■ EXERCISE REQUIREMENTS ■
Omit every image, and transcribe the remaining entries exactly as given.
— START DATA TO PROCESS —
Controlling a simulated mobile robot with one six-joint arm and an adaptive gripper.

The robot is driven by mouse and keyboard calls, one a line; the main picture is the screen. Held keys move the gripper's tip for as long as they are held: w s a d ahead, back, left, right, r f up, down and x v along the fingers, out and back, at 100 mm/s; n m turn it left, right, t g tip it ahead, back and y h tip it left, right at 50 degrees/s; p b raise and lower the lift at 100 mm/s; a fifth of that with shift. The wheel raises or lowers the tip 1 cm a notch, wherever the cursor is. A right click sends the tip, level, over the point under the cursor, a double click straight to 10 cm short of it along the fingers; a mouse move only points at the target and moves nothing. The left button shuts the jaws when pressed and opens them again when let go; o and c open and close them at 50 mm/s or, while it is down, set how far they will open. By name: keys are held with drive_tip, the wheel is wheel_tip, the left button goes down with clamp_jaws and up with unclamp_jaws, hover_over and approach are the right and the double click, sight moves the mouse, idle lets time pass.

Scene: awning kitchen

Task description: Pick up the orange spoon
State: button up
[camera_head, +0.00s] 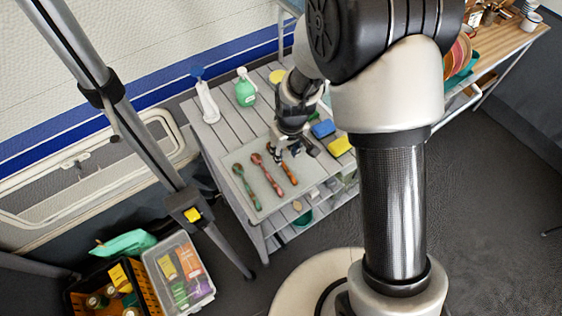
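The orange spoon (289,173) lies on a pale grey tray (265,202) on the slatted grey table, rightmost of three spoons. A reddish spoon (267,173) lies to its left, and a green spoon (246,186) lies furthest left. My gripper (293,152) points down over the tray's back right part, by the far end of the orange spoon. Its fingers look spread apart, with nothing visible between them. The gripper hides part of the spoon's far end; I cannot tell whether they touch.
A blue sponge (323,129) and a yellow sponge (340,146) lie right of my gripper. A grey pole (150,150) rises left of the table. Crates (182,275) stand on the floor.

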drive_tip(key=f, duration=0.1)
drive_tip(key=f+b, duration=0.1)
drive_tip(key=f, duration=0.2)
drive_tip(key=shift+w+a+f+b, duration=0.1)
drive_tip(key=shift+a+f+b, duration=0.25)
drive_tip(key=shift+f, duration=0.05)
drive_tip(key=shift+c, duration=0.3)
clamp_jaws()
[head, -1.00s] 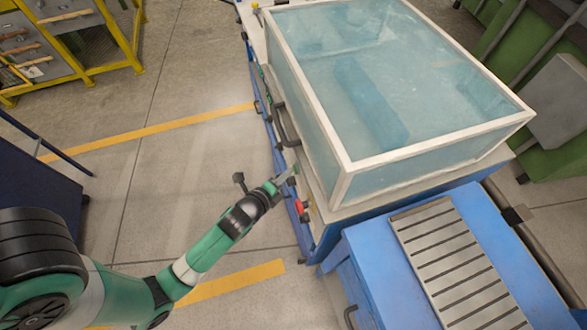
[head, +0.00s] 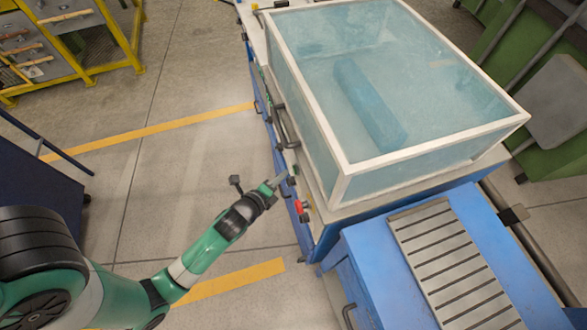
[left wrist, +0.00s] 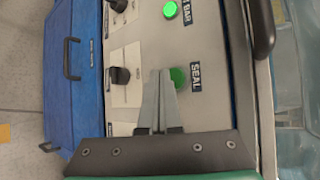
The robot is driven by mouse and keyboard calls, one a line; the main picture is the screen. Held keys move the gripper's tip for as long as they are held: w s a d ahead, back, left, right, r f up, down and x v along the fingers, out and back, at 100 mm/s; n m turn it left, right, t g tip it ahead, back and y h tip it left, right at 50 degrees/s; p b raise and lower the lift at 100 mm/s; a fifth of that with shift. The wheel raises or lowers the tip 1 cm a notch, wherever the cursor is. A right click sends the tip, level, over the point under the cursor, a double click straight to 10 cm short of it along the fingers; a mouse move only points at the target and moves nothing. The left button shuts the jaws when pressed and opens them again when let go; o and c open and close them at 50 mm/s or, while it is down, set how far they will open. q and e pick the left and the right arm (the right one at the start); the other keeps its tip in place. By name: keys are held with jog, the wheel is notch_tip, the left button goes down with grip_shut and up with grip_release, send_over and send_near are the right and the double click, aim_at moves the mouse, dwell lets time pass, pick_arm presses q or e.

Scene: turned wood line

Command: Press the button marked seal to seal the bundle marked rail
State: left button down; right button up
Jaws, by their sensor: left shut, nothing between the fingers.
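My left gripper (head: 281,180) is shut and empty at the control panel on the machine's near-left side. In the left wrist view its fingertips (left wrist: 161,74) overlap the left edge of the green seal button (left wrist: 180,77). The label SEAL (left wrist: 195,76) is beside the button. The fingertips seem a little off the panel; I cannot tell if they touch anything. A long bluish bundle (head: 369,104) lies under the clear hood (head: 338,160); no rail marking is readable. My right gripper is out of view.
Another lit green button (left wrist: 170,9), with a label ending in BAR, and black knobs (left wrist: 120,75) are on the panel. A red control (head: 302,211) sits near the gripper. A blue slatted table (head: 368,252) adjoins the machine.

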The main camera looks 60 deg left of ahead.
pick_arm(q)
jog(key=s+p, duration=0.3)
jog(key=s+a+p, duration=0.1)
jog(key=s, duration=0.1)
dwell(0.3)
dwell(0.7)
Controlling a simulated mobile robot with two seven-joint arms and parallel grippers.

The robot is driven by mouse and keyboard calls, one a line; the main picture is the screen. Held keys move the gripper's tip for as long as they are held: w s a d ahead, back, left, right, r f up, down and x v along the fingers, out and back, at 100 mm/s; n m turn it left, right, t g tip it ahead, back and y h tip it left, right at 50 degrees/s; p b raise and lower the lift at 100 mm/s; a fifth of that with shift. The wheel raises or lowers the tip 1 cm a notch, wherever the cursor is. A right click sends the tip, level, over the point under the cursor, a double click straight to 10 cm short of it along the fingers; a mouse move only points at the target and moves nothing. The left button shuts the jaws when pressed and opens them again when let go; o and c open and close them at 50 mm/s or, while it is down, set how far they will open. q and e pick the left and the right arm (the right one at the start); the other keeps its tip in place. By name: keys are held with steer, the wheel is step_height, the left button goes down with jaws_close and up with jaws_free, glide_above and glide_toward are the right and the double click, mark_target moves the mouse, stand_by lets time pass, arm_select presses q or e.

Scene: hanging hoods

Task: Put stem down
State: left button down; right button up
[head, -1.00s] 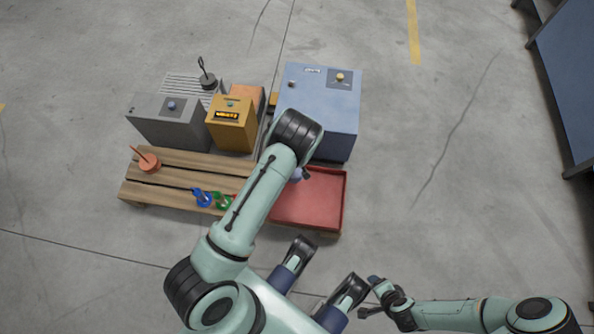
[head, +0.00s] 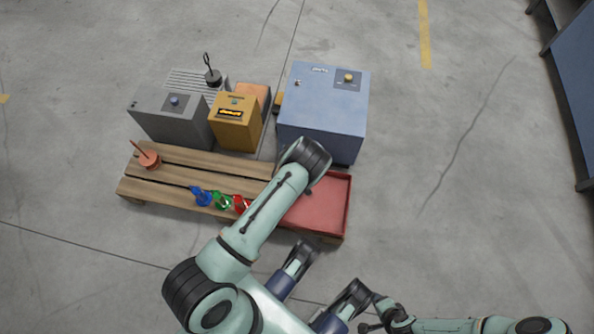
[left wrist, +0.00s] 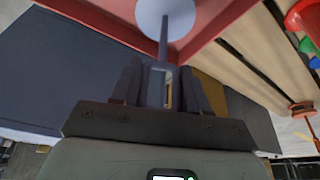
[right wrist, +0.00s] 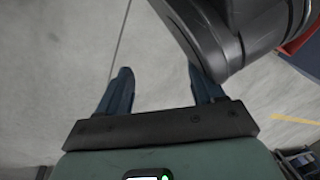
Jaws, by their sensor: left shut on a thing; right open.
— END DATA TO PROCESS —
■ IN RESPONSE ■
Controlling a simulated mobile robot with one six-joint arm and an adaptive gripper.

The robot is driven by mouse and keyboard calls, one a line; the main picture is the screen. Held keys move the gripper's tip for as long as they are held: w s a d ahead, back, left, right, r f up, down and x v along the fingers, out and back, at 100 mm/s; n m turn it left, right, t g tip it ahead, back and y h tip it left, right at 50 degrees/s; p b raise and lower the lift at 100 mm/s; a fifth of that with shift. The wheel raises or lowers the tip 1 cm a notch, wherever the cursor is. A right click sends the tip, level, over the point under the cursor, a double click straight to 10 cm short of it along the fingers; a mouse move only points at the target and moves nothing. The left button shuts the jaws when pressed and opens them again when let go; o and c open and close them at 50 mm/s or, while it is down, set how far they will open. By name: keys are held with drive_tip, the wheel is wheel_tip, the left button goes down with clamp_jaws and up with unclamp_jaws, hover_over and approach are the right and the double click, sight moves the mouse, idle lets time pass.

Scene: awning kitchen

Task description: Pick up the orange spoon
State: button up
[camera_head, +0.00s] 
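The orange spoon (289,173) lies on a pale grey tray (265,202) on the slatted grey table, rightmost of three spoons. A reddish spoon (267,173) lies to its left, and a green spoon (246,186) lies furthest left. My gripper (293,152) points down over the tray's back right part, by the far end of the orange spoon. Its fingers look spread apart, with nothing visible between them. The gripper hides part of the spoon's far end; I cannot tell whether they touch.
A blue sponge (323,129) and a yellow sponge (340,146) lie right of my gripper. A grey pole (150,150) rises left of the table. Crates (182,275) stand on the floor.

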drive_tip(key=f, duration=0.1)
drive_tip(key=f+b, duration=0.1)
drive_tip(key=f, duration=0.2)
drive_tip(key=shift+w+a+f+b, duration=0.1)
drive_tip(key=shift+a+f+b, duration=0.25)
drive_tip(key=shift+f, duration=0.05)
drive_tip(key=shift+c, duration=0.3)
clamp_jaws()
[head, -1.00s] 
[head, +0.00s] 
[left wrist, +0.00s] 
The robot is driven by mouse and keyboard calls, one a line; the main picture is the screen. Held keys move the gripper's tip for as long as they are held: w s a d ahead, back, left, right, r f up, down and x v along the fingers, out and back, at 100 mm/s; n m turn it left, right, t g tip it ahead, back and y h tip it left, right at 50 degrees/s; p b raise and lower the lift at 100 mm/s; a fifth of that with shift. The wheel raises or lowers the tip 1 cm a notch, wherever the cursor is. A right click sends the tip, level, over the point under the cursor, a double click straight to 10 cm short of it along the fingers; a mouse move only points at the target and moves nothing. The left button shuts the jaws when pressed and opens them again when let go; o and c open and close them at 50 mm/s or, while it is down, set how far they will open. q and e pick the left and the right arm (the right one at the start); the other keeps its tip in place. By name: keys are held with jog, the wheel is notch_tip, the left button goes down with grip_shut and up with grip_release, send_over and send_near are the right and the double click, aim_at moves the mouse, dwell lets time pass, pick_arm presses q or e.

Scene: turned wood line

Command: Press the button marked seal to seal the bundle marked rail
State: left button down; right button up
Jaws, by their sensor: left shut, nothing between the fingers.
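My left gripper (head: 281,180) is shut and empty at the control panel on the machine's near-left side. In the left wrist view its fingertips (left wrist: 161,74) overlap the left edge of the green seal button (left wrist: 180,77). The label SEAL (left wrist: 195,76) is beside the button. The fingertips seem a little off the panel; I cannot tell if they touch anything. A long bluish bundle (head: 369,104) lies under the clear hood (head: 338,160); no rail marking is readable. My right gripper is out of view.
Another lit green button (left wrist: 170,9), with a label ending in BAR, and black knobs (left wrist: 120,75) are on the panel. A red control (head: 302,211) sits near the gripper. A blue slatted table (head: 368,252) adjoins the machine.

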The main camera looks 60 deg left of ahead.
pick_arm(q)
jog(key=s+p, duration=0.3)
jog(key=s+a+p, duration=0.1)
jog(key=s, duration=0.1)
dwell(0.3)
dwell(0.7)
Controlling a simulated mobile robot with two seven-joint arms and parallel grippers.

The robot is driven by mouse and keyboard calls, one a line; the main picture is the screen. Held keys move the gripper's tip for as long as they are held: w s a d ahead, back, left, right, r f up, down and x v along the fingers, out and back, at 100 mm/s; n m turn it left, right, t g tip it ahead, back and y h tip it left, right at 50 degrees/s; p b raise and lower the lift at 100 mm/s; a fifth of that with shift. The wheel raises or lowers the tip 1 cm a notch, wherever the cursor is. A right click sends the tip, level, over the point under the cursor, a double click straight to 10 cm short of it along the fingers; a mouse move only points at the target and moves nothing. The left button shuts the jaws when pressed and opens them again when let go; o and c open and close them at 50 mm/s or, while it is down, set how far they will open. q and e pick the left and the right arm (the right one at the start); the other keeps its tip in place. By name: keys are held with steer, the wheel is step_height, the left button goes down with jaws_close and up with jaws_free, glide_above and glide_toward are the right and the double click, mark_target moves the mouse, stand_by lets time pass, arm_select presses q or e.

Scene: hanging hoods

Task: Put stem down
State: left button down; right button up
[head, -1.00s] 
[head, +0.00s] 
[left wrist, +0.00s] 
[right wrist, +0.00s] 
Jaws, by their sensor: left shut on a thing; right open.

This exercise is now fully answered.